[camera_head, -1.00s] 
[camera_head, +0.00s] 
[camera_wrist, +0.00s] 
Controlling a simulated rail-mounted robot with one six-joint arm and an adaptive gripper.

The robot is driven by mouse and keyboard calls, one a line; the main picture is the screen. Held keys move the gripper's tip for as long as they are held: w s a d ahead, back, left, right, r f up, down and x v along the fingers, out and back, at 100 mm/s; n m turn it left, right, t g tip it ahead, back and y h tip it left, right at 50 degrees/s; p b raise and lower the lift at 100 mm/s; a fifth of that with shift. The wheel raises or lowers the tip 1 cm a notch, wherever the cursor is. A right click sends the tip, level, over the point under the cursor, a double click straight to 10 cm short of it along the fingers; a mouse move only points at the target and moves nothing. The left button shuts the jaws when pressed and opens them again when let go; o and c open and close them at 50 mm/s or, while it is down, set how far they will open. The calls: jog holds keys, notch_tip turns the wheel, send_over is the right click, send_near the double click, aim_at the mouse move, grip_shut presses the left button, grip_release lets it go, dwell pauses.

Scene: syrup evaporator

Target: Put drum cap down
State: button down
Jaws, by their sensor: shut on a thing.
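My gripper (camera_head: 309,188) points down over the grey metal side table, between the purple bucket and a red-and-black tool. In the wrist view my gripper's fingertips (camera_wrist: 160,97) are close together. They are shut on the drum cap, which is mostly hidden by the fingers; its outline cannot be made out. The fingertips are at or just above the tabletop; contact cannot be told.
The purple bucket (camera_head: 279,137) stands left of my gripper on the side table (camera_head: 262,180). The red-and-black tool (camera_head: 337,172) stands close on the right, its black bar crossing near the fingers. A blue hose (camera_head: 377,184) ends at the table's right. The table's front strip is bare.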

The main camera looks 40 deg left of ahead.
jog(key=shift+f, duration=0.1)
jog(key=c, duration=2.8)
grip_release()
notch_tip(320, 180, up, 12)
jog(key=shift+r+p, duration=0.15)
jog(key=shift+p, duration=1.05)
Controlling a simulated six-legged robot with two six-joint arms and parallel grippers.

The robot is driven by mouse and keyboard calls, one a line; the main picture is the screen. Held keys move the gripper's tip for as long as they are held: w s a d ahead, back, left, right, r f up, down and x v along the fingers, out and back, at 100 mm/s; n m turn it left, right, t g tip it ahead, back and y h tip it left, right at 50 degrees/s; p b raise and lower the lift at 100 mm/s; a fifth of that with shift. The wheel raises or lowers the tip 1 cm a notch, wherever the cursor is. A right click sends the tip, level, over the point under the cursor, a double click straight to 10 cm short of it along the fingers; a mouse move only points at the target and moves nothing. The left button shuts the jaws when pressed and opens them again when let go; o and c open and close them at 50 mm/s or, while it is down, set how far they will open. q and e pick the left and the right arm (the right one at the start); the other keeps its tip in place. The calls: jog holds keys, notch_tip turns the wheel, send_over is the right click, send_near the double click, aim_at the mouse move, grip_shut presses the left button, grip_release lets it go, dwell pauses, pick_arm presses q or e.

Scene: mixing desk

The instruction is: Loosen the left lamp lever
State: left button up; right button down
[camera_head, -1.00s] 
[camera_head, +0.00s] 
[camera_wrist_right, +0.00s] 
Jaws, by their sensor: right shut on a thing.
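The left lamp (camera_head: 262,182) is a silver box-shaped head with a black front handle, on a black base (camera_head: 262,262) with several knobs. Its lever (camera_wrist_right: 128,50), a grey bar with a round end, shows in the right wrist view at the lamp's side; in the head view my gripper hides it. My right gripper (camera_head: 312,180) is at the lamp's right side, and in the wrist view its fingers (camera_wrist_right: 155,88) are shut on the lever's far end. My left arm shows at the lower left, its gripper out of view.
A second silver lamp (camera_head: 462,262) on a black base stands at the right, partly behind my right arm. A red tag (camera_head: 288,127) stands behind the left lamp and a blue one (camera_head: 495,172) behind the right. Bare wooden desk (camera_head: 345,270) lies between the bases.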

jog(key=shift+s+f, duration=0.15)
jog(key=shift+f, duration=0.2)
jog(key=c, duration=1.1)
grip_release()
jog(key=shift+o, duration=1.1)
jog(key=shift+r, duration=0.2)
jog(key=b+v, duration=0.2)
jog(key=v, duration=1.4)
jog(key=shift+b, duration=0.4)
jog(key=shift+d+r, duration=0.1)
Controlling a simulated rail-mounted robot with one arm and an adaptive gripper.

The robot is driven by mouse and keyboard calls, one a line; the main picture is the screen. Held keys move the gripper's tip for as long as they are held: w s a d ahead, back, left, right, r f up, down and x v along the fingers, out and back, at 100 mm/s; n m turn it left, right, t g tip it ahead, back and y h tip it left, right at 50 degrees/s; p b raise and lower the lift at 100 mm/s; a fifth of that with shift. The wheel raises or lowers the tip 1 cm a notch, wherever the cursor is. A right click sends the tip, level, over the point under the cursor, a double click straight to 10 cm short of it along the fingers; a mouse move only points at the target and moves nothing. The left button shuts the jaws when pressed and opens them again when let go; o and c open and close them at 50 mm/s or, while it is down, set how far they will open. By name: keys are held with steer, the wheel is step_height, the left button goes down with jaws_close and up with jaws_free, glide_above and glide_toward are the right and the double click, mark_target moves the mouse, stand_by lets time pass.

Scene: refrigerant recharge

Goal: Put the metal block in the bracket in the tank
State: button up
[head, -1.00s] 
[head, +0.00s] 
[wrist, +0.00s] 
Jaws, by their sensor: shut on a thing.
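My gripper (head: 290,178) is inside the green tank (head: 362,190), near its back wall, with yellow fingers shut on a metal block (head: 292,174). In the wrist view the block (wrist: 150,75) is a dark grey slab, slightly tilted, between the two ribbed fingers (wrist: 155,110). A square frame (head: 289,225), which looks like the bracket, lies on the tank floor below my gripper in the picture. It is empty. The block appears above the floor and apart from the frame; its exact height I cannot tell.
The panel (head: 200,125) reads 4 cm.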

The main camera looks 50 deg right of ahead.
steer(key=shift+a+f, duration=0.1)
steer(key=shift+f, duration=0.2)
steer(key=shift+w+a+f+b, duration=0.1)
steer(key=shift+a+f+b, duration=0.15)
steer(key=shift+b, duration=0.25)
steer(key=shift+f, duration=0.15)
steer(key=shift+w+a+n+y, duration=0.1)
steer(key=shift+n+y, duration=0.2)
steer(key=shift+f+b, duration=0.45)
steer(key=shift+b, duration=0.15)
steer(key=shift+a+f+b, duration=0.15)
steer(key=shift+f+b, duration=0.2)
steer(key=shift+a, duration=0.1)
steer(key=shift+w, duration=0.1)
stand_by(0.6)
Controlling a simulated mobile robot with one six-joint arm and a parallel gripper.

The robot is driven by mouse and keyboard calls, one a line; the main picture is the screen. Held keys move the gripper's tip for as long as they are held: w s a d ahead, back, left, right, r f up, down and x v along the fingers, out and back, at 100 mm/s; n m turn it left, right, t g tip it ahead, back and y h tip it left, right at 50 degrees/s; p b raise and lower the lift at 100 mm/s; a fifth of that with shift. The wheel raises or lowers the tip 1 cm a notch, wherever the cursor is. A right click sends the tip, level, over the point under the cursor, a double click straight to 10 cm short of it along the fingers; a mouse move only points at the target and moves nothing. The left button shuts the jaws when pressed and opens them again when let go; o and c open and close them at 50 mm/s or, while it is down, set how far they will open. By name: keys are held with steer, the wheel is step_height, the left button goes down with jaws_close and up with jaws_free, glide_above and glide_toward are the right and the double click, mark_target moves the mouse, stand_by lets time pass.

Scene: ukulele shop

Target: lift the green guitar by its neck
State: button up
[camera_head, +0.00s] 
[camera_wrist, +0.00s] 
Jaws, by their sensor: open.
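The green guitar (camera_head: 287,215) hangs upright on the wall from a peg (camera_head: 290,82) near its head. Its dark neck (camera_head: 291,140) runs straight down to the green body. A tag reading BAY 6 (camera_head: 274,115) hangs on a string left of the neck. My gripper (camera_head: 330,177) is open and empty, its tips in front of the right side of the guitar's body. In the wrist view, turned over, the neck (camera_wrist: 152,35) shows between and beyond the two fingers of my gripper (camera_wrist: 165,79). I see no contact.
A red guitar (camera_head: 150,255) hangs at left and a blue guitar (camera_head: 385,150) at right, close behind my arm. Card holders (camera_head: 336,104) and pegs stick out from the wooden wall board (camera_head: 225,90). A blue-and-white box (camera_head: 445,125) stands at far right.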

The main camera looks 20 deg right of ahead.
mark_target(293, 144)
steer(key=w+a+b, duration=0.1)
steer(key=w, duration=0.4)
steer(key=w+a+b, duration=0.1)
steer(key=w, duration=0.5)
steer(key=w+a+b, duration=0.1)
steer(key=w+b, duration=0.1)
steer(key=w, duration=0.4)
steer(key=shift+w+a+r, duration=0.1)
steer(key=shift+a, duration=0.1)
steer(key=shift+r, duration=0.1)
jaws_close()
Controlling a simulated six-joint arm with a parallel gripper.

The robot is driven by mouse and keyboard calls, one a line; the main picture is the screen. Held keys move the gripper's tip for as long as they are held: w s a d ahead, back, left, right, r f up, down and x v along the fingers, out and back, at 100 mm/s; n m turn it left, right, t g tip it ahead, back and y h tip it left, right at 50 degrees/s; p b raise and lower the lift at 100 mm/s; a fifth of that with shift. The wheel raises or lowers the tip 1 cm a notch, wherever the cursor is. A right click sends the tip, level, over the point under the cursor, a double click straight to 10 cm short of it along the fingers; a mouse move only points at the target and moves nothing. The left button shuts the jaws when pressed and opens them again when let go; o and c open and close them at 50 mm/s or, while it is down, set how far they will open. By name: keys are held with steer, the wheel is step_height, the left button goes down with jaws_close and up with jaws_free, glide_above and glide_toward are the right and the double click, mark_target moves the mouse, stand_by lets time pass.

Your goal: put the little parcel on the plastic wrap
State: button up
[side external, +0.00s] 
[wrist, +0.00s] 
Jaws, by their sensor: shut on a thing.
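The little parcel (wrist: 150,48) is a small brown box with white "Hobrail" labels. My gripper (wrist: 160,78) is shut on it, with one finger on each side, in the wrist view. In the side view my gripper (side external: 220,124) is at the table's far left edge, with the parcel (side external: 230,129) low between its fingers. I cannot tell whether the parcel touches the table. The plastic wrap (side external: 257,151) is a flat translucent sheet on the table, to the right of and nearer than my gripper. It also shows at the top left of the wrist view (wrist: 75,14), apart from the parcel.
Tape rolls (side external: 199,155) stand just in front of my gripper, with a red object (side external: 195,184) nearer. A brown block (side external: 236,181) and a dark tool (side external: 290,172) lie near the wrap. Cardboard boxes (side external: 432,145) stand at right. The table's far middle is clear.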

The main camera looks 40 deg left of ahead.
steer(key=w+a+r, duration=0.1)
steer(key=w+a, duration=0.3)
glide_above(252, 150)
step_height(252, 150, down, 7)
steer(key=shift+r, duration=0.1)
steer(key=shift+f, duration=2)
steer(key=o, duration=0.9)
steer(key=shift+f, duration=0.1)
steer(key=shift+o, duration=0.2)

---------------

Copy out precisely the lines that begin at the line containing "Goal: Put the metal" and end at the line containing "Controlling a simulated mobile", including both; write nothing else.

## ANSWER TO THIS TASK
Goal: Put the metal block in the bracket in the tank
State: button up
[head, -1.00s] 
[head, +0.00s] 
[wrist, +0.00s] 
Jaws, by their sensor: shut on a thing.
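My gripper (head: 290,178) is inside the green tank (head: 362,190), near its back wall, with yellow fingers shut on a metal block (head: 292,174). In the wrist view the block (wrist: 150,75) is a dark grey slab, slightly tilted, between the two ribbed fingers (wrist: 155,110). A square frame (head: 289,225), which looks like the bracket, lies on the tank floor below my gripper in the picture. It is empty. The block appears above the floor and apart from the frame; its exact height I cannot tell.
The panel (head: 200,125) reads 4 cm.

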The main camera looks 50 deg right of ahead.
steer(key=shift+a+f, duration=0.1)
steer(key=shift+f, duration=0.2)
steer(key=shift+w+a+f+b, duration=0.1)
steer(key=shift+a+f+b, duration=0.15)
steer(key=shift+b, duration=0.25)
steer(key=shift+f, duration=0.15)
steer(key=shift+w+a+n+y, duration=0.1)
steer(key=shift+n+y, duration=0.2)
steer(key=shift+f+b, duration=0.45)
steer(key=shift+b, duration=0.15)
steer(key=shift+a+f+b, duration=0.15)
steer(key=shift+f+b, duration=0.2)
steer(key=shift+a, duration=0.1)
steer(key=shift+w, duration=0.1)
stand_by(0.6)
Controlling a simulated mobile robot with one six-joint arm and a parallel gripper.

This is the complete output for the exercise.